Morning. We wait with a big crowd, for the ferry to the Vivekananda Rock. Just beside the jetty is a fair-sized fishing harbor. Trawlers are pulling in; just as they reached a few tens of feet off-shore, men jump off and begin relaying the catch shore-wards. They bring in hundreds of a large kind of fish - about a meter long. The men are all very dark and bristle with sharply defined muscles. Almost all boats have staunchly Christian names - 'St. Roch', 'St. Jude', St. Christopher', 'Arokiamatha', 'Power of Jesus',...
A large-ish launch finally approaches. It is incongruously named 'Bhagirathi'. As the crew secure her to the jetty with thick ropes, I notice, these guys are just as well-built as the fish-relayers but look conspicuously Hindu - ash-marks on their foreheads and all(**).
On the Vivekananda rock, the memorial to the Saint (built in the 1960's) feels much bigger than it looks in pictures. There is also a shrine where Goddess Kanyakumari's footprint is worshipped - it is said she stood here in severe penance, balancing herself on one leg, waiting eternally - and hopelessly - for her beloved Lord Shiva to arrive and claim her hand in marriage (Shiva is said to have played truant, even getting involved in a rather beastly affair at Gokarna on the west coast of India; or he was prevented from keeping the date by some other scheming divinities - they needed Shiva's leadership in some critical demon-slaying mission and so prevented him from settled down in blissful matrimony).
On a nearby rock, stands a colossal statue of Tamil poet-saint Tiruvalluvar, facing the peninsula, towering much higher than anything on Vivekananda rock.
(*) The present representative in Parliament from the area is one Mr. Bellarmin. He shares his (very rare) name with a 16th Century Italan Cardinal (later canonized) who was seriously involved in the Inquisitorial proceedings against Giordano Bruno and Galileo (Bellarmino was the saint's surname actually). An old friend of mine Herm Anand (named after a Saint named Hermann), who hails from Kanya Kumari, also comes to mind.
(**) I had heard earlier of the Hindu-Christian divide of Kanyakumari - including urban legends which alleged the local Christians were agitating for a christening of the district as 'Kanni Mary' ('Virgin Mary'). The Rock was an object of serious contention. When the move to build the grand Vivekananda memorial gained momentum, it acquired a strong and exclusive Hindu flavor (fired by a perspective that saw Vivekananda purely as a figure of Hindu Revival) and the local Christians came up with a counter-claim that St. Francis Xavier had also meditated on the rock and so it could not be an exclusively Hindu holy place. Then some documents apparently surfaced establishing the rock to be property of the temple and so, the Hindu nationalists could go ahead and build the memorial; even then, some bad blood persisted and the local fishermen were initially not enthusiastic about ferrying fervent pilgirms to the island...
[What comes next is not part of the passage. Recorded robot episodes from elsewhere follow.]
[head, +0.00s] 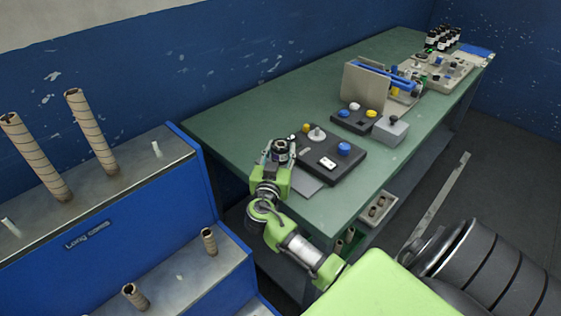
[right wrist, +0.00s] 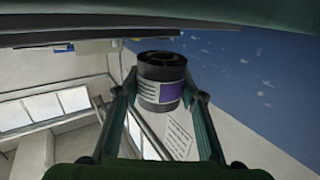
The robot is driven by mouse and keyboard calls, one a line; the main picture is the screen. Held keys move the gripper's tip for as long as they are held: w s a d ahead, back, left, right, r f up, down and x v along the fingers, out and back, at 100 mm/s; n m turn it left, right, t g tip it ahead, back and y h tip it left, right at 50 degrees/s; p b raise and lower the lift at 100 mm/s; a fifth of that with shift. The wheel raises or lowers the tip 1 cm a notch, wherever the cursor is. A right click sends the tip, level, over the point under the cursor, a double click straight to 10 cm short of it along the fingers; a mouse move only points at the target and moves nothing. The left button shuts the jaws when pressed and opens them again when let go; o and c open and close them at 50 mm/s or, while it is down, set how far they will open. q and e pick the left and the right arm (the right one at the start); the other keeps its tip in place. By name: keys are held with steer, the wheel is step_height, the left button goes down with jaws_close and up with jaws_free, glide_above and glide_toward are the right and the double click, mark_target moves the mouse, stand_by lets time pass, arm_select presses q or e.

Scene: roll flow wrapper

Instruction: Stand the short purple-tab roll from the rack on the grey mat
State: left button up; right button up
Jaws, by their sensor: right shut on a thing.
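The short roll (right wrist: 160,80) is a black cylinder with a white printed label and a purple tab, held between the two fingers of my right gripper (right wrist: 161,95) in the right wrist view. In the head view my right gripper (head: 280,152) is shut on the roll (head: 281,145), near the left front edge of the green table. A flat grey piece that looks like the grey mat (head: 307,185) lies at the table's front edge, just right of the gripper and partly hidden by it. My left gripper is not in view.
A dark control panel (head: 350,167) with knobs stands right of my gripper. More control boxes and a blue roller stand (head: 364,87) are behind it. A blue rack (head: 120,225) with brown cores is at left. Several dark bottle-like items (head: 442,38) stand at the far end.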

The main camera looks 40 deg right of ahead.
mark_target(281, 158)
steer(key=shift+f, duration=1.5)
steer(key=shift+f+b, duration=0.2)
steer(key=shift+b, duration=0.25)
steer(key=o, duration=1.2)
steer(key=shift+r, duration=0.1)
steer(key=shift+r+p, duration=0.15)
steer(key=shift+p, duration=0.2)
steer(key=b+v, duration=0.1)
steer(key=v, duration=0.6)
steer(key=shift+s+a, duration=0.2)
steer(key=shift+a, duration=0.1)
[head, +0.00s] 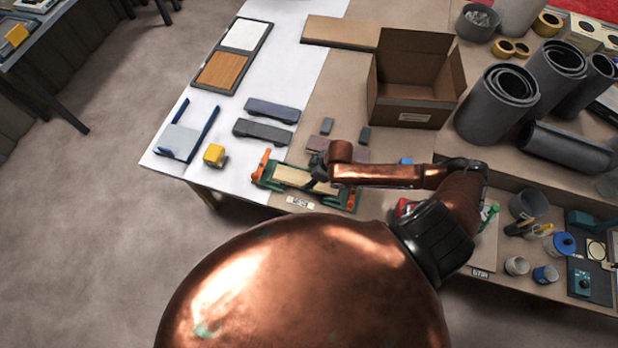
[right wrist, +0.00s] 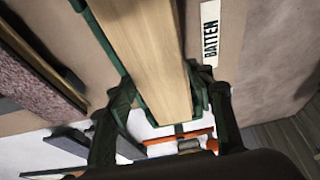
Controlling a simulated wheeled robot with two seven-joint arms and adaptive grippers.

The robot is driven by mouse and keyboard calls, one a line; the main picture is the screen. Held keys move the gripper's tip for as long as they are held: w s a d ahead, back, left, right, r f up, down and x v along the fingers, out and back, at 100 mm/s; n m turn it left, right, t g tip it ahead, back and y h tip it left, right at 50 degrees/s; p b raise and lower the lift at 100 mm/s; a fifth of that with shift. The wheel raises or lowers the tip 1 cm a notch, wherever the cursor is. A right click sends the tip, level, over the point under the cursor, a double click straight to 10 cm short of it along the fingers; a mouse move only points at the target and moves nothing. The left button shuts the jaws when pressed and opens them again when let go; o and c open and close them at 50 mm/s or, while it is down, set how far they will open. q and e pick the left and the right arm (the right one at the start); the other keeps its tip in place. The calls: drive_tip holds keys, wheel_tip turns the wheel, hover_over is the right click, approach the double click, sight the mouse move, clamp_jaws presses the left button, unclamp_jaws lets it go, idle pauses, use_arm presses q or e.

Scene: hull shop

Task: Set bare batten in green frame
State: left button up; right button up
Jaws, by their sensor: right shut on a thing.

The existence of the 'footprint shrine' does enhance the claim the temple had on the rock. Since the Vivekananda story mentions a ferry, the island probably was already a site of pilgrimage - not clear whether the holiness associated with the place was purely for its being the site of the Goddess's penance or also for its St. Xavier connection. And yes, Vivekananda's swimming the very choppy straits to the rock was a remarkable feat, something even an okay swimmer like self (I can swim country-style(***) for a mile or so in swimming pool conditions) cannot dream of ever managing.
I have another guess: the Tiruvalluvar colossus which overpowers the Vivekananda complex was a deliberate, state-sponsored balancing act; Tiruvalluvar's impeccable Tamil and equally impeccable Secular credentials could sort of temper Vivekananda's alleged North-Indian saffron presence.
And during our return from the cape, we saw a surprisingly large crowd at a Vishwa Hindu Parishad rally in Nagercoil, vigorously shouting slogans and waving saffron and swastika flags.
(***) - the 'country-stroke' is often called 'dog-stroke' by experts. But I would describe it "...the Mind is without fear and head held high!"